«Es gibt Stimmen, welche den LSD-Konsum mit der aussergewöhnlichen Innovationsfülle in Verbindung bringen», so Esther Federspiel, Dozentin und Projektleiterin am IDEE Institut für Innovation, Design und Engineering der OST – Ostschweizer Fachhochschule.
Die ausgebildete Psychologin berät Unternehmen in den Bereichen Innovationsentwicklung und -management. Eines ihrer Schwerpunktthemen ist die Innovationskultur. Was aber ist eigentlich darunter zu verstehen? Und was haben Drogen damit zu tun?
Esther Federspiel, was ist für Sie das beste Beispiel für eine Innovation?
Eine Innovation, auf die ich nicht verzichten möchte, ist der Buchdruck. Wissen, das für alle zugänglich ist, hat die Menschheit offener, gerechter und wohlhabender gemacht und zudem einen Grundstein für die moderne Wissenschaft gelegt. Das Internet stiess eine ähnliche Veränderung an. Die noch lückenhafte Qualitätskontrolle von digitalen Quellen hingegen empfinde ich als Rückschritt und grosse Gefahr für den aufgeklärten Menschen.
Wie kommen Innovationen in der Regel zustande?

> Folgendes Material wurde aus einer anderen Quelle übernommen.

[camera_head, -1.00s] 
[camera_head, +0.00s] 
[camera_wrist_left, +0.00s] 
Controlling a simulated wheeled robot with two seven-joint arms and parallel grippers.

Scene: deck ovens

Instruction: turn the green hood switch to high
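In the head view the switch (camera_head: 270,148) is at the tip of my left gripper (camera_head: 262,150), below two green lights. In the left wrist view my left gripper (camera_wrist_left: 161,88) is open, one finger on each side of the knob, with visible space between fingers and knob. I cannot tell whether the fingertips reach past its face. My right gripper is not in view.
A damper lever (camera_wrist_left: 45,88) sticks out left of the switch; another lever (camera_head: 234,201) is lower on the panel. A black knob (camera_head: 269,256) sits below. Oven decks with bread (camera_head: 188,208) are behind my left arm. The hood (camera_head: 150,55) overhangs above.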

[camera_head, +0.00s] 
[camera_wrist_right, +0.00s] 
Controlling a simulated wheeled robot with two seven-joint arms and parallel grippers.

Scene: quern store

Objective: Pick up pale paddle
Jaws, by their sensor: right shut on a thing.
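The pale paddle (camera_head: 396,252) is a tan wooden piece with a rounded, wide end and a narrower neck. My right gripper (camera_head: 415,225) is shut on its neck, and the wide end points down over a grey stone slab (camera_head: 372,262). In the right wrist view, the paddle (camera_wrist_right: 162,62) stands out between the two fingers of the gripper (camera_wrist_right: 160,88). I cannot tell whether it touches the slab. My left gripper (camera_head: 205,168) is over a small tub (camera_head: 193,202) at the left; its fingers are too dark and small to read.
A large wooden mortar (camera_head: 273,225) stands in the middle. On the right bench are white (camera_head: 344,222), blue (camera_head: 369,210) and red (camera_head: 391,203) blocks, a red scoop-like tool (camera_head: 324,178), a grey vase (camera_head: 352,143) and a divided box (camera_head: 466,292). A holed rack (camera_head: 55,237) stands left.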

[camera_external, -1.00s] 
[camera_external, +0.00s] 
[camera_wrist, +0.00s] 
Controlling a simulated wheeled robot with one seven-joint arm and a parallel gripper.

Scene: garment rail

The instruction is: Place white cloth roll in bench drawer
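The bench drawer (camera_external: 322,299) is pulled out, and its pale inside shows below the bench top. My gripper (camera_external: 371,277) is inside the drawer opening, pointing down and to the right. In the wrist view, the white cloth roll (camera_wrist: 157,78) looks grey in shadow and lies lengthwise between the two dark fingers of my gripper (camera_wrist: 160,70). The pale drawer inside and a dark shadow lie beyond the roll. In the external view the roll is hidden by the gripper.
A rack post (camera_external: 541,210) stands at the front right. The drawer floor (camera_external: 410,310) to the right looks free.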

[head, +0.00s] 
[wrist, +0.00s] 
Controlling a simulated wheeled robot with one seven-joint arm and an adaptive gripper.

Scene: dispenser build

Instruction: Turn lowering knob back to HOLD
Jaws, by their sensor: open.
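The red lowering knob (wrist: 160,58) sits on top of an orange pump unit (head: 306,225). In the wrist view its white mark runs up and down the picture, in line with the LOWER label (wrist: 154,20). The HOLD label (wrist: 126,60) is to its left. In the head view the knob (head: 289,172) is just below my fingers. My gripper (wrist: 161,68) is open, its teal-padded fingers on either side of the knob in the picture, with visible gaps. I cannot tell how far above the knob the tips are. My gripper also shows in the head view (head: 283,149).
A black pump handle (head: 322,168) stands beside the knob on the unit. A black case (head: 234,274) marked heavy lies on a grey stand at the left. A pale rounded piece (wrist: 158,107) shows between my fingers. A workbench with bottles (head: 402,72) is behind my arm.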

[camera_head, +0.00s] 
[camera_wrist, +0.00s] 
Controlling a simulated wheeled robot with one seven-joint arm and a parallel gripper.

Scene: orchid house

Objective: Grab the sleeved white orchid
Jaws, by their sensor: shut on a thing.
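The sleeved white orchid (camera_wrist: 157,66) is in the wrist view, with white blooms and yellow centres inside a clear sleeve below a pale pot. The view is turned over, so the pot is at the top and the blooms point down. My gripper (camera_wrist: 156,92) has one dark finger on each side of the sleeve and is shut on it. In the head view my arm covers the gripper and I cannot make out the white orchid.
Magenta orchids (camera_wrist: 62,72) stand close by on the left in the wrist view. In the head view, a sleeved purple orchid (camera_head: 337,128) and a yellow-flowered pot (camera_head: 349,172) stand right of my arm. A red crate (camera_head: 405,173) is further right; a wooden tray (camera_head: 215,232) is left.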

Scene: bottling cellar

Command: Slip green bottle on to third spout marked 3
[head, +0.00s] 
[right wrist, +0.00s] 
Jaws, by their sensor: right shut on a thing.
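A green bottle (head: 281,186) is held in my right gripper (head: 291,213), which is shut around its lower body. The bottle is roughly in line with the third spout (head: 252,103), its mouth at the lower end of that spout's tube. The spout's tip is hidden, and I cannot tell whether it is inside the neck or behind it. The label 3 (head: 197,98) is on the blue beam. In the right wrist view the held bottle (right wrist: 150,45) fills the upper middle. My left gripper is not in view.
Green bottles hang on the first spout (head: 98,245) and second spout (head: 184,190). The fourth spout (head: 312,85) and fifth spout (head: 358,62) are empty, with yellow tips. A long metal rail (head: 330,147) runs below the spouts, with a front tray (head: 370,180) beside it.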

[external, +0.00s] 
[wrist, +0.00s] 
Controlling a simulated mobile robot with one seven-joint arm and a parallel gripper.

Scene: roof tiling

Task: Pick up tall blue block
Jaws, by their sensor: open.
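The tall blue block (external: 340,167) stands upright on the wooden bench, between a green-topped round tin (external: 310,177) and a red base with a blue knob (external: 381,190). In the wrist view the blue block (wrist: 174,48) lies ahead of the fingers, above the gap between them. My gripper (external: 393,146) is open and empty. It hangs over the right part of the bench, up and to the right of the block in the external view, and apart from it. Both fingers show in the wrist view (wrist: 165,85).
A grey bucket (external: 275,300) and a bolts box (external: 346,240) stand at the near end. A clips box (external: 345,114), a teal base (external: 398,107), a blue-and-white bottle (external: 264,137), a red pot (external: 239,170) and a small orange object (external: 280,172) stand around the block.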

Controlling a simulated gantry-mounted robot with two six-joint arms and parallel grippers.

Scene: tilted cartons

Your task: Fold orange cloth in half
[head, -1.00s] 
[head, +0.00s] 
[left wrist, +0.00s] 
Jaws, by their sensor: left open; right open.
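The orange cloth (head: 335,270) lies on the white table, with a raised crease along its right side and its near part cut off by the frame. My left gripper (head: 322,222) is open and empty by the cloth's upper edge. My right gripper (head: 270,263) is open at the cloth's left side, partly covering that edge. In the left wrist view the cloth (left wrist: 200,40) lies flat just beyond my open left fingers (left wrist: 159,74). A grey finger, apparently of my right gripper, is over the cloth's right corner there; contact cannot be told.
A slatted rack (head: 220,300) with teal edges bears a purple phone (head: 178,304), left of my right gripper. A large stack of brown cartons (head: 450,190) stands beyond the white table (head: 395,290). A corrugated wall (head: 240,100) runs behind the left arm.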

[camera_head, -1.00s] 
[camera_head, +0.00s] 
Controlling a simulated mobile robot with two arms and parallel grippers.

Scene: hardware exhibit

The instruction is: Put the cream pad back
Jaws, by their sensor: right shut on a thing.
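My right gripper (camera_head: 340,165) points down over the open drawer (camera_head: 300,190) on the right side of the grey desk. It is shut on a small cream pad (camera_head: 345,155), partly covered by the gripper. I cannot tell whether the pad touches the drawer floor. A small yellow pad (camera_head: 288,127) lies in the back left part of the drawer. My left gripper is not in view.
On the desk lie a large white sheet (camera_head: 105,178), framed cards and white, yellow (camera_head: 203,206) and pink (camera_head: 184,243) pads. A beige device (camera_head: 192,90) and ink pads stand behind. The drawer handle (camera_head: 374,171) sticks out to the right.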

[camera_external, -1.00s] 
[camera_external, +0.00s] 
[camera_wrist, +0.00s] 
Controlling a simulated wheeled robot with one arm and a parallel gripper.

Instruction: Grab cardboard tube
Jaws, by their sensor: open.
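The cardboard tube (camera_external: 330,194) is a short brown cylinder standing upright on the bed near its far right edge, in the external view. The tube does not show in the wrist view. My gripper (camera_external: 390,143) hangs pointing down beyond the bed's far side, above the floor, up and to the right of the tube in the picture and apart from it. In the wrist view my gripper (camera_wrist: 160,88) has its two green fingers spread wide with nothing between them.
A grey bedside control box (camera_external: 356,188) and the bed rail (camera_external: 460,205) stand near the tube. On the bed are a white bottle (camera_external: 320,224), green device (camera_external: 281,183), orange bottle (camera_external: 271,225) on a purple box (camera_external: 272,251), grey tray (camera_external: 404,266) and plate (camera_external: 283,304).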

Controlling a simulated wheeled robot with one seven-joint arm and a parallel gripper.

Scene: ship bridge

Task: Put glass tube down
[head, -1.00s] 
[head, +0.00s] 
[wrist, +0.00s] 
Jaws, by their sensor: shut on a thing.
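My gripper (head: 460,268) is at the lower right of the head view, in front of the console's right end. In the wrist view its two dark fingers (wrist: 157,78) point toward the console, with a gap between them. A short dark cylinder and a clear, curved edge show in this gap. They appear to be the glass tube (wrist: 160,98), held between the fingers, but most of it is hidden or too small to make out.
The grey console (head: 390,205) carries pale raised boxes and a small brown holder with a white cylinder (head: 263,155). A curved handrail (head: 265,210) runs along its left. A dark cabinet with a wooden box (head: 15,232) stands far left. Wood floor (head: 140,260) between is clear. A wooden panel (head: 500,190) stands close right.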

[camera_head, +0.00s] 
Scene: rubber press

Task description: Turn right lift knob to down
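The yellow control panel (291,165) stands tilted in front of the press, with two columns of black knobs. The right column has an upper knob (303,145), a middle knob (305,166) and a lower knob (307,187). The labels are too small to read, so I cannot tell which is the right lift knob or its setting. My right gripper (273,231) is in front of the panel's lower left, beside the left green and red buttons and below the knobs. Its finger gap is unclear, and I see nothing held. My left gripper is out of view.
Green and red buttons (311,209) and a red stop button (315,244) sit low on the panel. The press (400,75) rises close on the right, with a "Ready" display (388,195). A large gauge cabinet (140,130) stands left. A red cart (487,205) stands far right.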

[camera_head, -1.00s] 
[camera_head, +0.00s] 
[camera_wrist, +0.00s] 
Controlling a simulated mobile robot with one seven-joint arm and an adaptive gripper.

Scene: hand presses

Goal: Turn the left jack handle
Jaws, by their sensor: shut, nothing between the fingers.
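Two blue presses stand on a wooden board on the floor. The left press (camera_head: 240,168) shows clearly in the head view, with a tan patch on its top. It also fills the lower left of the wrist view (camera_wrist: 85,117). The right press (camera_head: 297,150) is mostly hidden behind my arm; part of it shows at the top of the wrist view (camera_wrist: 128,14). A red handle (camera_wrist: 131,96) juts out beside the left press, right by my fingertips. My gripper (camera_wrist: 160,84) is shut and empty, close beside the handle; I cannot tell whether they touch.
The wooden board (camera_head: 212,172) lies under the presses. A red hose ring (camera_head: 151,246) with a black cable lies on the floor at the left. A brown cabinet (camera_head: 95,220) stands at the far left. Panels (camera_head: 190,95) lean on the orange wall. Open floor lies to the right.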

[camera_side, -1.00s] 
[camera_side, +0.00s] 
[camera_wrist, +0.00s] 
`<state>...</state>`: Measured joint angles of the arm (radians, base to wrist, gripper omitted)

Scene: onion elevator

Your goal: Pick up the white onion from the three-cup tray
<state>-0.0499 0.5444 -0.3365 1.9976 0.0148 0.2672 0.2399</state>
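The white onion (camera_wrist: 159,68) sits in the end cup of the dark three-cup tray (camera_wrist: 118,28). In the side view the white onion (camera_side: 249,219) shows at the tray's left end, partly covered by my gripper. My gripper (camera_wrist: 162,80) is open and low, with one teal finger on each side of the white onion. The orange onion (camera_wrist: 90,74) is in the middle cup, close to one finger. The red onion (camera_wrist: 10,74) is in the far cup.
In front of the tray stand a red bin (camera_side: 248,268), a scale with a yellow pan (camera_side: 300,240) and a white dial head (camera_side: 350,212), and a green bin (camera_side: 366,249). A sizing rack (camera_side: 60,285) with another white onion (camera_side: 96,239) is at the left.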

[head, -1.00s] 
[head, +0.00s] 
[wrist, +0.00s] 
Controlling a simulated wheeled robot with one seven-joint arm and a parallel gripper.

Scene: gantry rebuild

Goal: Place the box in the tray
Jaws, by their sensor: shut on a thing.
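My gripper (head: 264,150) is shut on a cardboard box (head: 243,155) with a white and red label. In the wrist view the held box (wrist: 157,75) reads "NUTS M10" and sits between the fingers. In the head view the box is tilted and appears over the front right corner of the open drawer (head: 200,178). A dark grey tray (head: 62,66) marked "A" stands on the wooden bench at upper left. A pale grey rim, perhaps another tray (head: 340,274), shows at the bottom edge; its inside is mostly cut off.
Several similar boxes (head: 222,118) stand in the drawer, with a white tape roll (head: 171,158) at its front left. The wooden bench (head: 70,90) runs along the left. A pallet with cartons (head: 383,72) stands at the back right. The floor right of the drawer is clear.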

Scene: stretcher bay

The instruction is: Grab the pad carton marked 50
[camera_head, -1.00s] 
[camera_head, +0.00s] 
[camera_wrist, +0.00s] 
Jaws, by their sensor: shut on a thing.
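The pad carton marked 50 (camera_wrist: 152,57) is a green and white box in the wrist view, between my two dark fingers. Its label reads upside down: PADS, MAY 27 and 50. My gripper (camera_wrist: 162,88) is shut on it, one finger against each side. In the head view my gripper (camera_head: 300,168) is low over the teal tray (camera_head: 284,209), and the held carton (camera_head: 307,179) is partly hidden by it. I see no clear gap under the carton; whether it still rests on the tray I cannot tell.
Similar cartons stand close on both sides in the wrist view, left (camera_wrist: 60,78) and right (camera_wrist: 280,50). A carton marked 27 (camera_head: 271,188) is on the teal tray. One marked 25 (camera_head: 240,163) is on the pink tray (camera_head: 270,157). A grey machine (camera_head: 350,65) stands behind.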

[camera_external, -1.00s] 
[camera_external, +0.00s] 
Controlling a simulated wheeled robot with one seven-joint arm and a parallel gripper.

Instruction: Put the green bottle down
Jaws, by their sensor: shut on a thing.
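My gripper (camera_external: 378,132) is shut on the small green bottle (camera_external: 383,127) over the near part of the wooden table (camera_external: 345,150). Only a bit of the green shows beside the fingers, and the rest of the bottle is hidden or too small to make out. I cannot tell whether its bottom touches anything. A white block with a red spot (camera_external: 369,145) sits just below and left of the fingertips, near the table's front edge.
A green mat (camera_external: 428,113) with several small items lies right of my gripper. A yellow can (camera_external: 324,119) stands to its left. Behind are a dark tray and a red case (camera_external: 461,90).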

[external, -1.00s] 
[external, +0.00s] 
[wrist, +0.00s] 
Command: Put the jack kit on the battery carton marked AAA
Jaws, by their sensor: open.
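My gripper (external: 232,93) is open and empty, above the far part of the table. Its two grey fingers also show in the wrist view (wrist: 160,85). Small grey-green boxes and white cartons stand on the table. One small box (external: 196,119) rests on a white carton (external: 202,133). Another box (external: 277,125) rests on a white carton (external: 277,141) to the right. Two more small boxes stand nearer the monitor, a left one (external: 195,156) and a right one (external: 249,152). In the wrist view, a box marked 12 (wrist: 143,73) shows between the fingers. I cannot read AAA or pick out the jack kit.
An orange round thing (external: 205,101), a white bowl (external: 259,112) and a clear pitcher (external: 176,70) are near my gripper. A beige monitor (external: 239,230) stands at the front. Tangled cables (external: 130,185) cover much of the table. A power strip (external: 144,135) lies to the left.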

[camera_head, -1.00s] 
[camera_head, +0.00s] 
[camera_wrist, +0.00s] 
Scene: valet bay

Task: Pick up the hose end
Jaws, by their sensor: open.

Nicht selten spricht man ja gerne von der «Bieridee»…
Die «Bierphase» in der Innovationsentwicklung ist nicht zu unterschätzen – die Fachwelt würde sie allerdings eher als Inkubationsphase im Kreativitätsprozess bezeichnen. Innovative Ideen brauchen zunächst ein vertieftes Eintauchen in die Materie, die Immersion. Diese Phase bildet die Grundlage für die Ideenfragmente, welche in der Inkubationsphase reifen und auf andere Fragmente treffen. Die Illumination – der Heureka-Moment – geschieht dann meist unverhofft und spontan: Unter der Dusche, beim Spazieren oder eben auch bei einem Feierabend-Bier wenn das Hirn wach und entspannt ist. Damit ist eine Idee geboren, zur Innovation wird diese aber erst, wenn sie zu einer Erfindung führt, die dann auch eine Verbreitung im Markt findet.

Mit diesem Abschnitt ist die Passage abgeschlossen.